Recorded information.
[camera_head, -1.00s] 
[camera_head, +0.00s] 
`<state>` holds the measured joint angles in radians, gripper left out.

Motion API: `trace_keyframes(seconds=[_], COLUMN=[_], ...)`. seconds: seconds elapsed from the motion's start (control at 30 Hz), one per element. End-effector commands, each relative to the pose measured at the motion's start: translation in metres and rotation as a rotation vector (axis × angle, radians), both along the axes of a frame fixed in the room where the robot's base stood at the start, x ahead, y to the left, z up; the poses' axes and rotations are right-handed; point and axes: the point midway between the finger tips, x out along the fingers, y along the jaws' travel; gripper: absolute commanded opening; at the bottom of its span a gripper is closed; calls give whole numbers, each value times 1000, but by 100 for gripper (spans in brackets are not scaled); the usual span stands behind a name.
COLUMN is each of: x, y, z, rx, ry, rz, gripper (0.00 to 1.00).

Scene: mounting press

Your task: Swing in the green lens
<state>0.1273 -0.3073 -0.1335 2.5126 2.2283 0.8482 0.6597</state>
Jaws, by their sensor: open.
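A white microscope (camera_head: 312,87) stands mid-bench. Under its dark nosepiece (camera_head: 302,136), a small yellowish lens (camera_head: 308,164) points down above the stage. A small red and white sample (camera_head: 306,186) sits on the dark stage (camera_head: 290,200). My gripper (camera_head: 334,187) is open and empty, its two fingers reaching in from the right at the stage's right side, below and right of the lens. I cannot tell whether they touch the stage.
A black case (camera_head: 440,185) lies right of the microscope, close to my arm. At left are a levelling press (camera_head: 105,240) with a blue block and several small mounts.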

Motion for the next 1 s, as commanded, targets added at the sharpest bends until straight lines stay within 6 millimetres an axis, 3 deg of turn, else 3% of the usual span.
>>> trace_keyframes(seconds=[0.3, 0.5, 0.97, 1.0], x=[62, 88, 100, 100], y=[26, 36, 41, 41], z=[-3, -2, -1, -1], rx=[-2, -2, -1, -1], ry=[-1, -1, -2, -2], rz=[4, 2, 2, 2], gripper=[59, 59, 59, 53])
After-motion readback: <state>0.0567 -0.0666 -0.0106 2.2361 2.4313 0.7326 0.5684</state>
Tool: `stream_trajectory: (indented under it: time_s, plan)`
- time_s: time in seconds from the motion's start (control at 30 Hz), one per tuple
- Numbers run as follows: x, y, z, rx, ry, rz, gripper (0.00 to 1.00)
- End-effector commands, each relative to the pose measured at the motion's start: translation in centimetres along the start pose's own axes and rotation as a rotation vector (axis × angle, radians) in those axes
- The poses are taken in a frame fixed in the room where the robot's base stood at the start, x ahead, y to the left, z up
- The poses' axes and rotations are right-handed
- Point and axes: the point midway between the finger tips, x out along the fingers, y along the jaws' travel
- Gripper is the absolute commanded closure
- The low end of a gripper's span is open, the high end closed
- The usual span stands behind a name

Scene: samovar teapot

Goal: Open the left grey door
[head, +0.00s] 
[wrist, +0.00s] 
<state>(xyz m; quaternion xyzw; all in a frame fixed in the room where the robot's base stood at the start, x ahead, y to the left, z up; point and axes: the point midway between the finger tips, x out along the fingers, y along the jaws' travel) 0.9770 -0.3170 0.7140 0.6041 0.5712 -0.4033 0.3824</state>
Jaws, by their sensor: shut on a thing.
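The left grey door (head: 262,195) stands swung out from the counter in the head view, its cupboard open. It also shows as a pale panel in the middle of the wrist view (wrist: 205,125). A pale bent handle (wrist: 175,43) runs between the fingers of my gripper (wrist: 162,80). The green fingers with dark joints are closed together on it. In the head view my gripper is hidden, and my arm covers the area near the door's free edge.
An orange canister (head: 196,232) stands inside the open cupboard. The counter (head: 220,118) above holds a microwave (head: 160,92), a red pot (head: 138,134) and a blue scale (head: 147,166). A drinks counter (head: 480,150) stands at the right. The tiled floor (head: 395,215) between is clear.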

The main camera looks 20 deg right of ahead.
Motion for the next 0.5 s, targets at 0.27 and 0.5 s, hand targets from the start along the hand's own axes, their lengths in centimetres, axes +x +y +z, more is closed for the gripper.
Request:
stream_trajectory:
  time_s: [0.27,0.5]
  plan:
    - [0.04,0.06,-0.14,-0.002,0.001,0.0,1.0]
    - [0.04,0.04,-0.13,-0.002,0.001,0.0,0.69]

Job. Copy each record from above without leaving any out.

Correct answer.
[camera_head, -1.00s] 
[camera_head, +0.00s] 
`<state>` holds the measured joint angles in radians, gripper left out.

Motion API: `trace_keyframes(seconds=[_], COLUMN=[_], ...)`. seconds: seconds elapsed from the motion's start (control at 30 Hz), one per element. End-effector commands, each relative to the pose measured at the motion's start: translation in metres and rotation as a rotation vector (axis × angle, radians), both along the axes of a frame fixed in the room where the robot's base stood at the start, x ahead, y to the left, z up; the poses' axes and rotations are right-handed; point and axes: the point midway between the finger tips, x out along the fingers, y along the jaws' travel; gripper: absolute commanded opening; at the bottom of its span a gripper is closed; calls give whole numbers, each value times 1000, but by 100 for gripper (spans in brackets are not scaled); the usual span stands behind a name.
COLUMN is each of: x, y, z, rx, ry, rz, gripper (0.00 to 1.00).

Scene: mounting press

Your task: Swing in the green lens
<state>0.1273 -0.3073 -0.1335 2.5126 2.2283 0.8482 0.6597</state>
Jaws, by their sensor: open.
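A white microscope (camera_head: 312,87) stands mid-bench. Under its dark nosepiece (camera_head: 302,136), a small yellowish lens (camera_head: 308,164) points down above the stage. A small red and white sample (camera_head: 306,186) sits on the dark stage (camera_head: 290,200). My gripper (camera_head: 334,187) is open and empty, its two fingers reaching in from the right at the stage's right side, below and right of the lens. I cannot tell whether they touch the stage.
A black case (camera_head: 440,185) lies right of the microscope, close to my arm. At left are a levelling press (camera_head: 105,240) with a blue block and several small mounts.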

Motion for the next 1 s, as commanded, targets added at the sharpest bends until straight lines stay within 6 millimetres an axis, 3 deg of turn, else 3% of the usual span.
>>> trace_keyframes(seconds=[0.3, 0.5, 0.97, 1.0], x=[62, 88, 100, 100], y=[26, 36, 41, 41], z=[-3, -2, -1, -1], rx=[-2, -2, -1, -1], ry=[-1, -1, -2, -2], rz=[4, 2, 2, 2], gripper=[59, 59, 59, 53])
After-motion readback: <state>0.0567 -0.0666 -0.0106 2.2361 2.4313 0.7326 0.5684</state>
Tool: `stream_trajectory: (indented under it: time_s, plan)`
- time_s: time in seconds from the motion's start (control at 30 Hz), one per tuple
- Numbers run as follows: x, y, z, rx, ry, rz, gripper (0.00 to 1.00)
- End-effector commands, each relative to the pose measured at the motion's start: translation in centimetres along the start pose's own axes and rotation as a rotation vector (axis × angle, radians) in those axes
- The poses are taken in a frame fixed in the room where the robot's base stood at the start, x ahead, y to the left, z up
- The poses' axes and rotations are right-handed
- Point and axes: the point midway between the finger tips, x out along the fingers, y along the jaws' travel
- Gripper is the absolute commanded closure
- The low end of a gripper's span is open, the high end closed
- The usual span stands behind a name

Scene: samovar teapot

Goal: Open the left grey door
[head, +0.00s] 
[wrist, +0.00s] 
<state>(xyz m; quaternion xyzw; all in a frame fixed in the room where the robot's base stood at the start, x ahead, y to the left, z up; point and axes: the point midway between the finger tips, x out along the fingers, y along the jaws' travel) 0.9770 -0.3170 0.7140 0.6041 0.5712 -0.4033 0.3824</state>
Jaws, by their sensor: shut on a thing.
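The left grey door (head: 262,195) stands swung out from the counter in the head view, its cupboard open. It also shows as a pale panel in the middle of the wrist view (wrist: 205,125). A pale bent handle (wrist: 175,43) runs between the fingers of my gripper (wrist: 162,80). The green fingers with dark joints are closed together on it. In the head view my gripper is hidden, and my arm covers the area near the door's free edge.
An orange canister (head: 196,232) stands inside the open cupboard. The counter (head: 220,118) above holds a microwave (head: 160,92), a red pot (head: 138,134) and a blue scale (head: 147,166). A drinks counter (head: 480,150) stands at the right. The tiled floor (head: 395,215) between is clear.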

The main camera looks 20 deg right of ahead.
Motion for the next 0.5 s, targets at 0.27 and 0.5 s, hand targets from the start along the hand's own axes, their lengths in centimetres, axes +x +y +z, more is closed for the gripper.
Request:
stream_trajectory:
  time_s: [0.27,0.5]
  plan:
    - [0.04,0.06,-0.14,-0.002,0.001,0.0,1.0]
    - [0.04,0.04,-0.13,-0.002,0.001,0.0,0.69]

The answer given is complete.